Instruction: Find the lines with "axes" in them and copy them out.
============================================================
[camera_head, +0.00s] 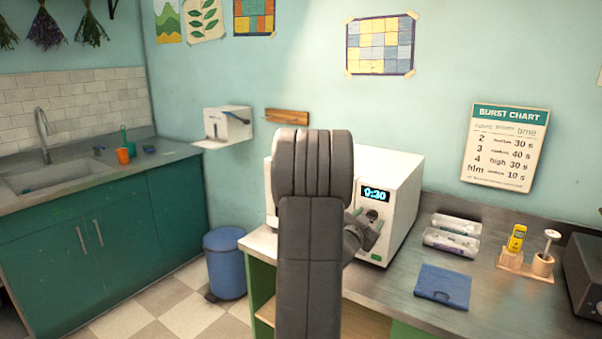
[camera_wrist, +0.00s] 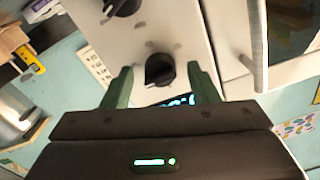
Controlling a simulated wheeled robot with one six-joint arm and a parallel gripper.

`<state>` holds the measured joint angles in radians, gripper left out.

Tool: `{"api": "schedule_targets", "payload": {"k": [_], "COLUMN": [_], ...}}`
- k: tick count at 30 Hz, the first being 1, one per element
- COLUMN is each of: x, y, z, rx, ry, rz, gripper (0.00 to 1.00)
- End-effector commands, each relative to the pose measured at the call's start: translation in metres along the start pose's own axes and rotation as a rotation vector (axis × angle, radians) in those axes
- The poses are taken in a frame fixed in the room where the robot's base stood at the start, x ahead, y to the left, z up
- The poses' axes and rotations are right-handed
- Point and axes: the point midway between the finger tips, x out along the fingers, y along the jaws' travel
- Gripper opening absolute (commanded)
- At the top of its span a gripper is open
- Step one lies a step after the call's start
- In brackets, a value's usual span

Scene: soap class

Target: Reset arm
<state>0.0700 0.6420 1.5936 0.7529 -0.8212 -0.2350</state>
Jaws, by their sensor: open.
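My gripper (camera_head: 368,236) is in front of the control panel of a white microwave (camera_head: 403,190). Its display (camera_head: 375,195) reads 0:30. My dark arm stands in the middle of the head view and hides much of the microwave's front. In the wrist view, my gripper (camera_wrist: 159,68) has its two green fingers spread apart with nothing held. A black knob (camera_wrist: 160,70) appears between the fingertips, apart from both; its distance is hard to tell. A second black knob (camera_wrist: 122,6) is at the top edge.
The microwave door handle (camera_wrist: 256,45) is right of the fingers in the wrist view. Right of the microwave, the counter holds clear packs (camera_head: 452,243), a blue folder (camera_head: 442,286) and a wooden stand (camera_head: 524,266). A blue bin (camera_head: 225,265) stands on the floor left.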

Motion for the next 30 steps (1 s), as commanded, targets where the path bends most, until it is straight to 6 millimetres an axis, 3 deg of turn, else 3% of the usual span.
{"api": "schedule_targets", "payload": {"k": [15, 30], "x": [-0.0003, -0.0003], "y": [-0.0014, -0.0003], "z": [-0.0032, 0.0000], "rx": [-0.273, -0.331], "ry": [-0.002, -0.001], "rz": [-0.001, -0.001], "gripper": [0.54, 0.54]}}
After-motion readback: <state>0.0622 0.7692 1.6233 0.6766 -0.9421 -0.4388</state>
============================================================
Output for this exercise:
- End-effector commands, each relative to the pose measured at the call's start: translation in metres along the start pose's own axes and rotation as a rotation vector (axis × angle, radians) in those axes
- The poses' axes and rotations are right-handed
- Point and axes: the point midway between the finger tips, x out along the fingers, y along the jaws' travel

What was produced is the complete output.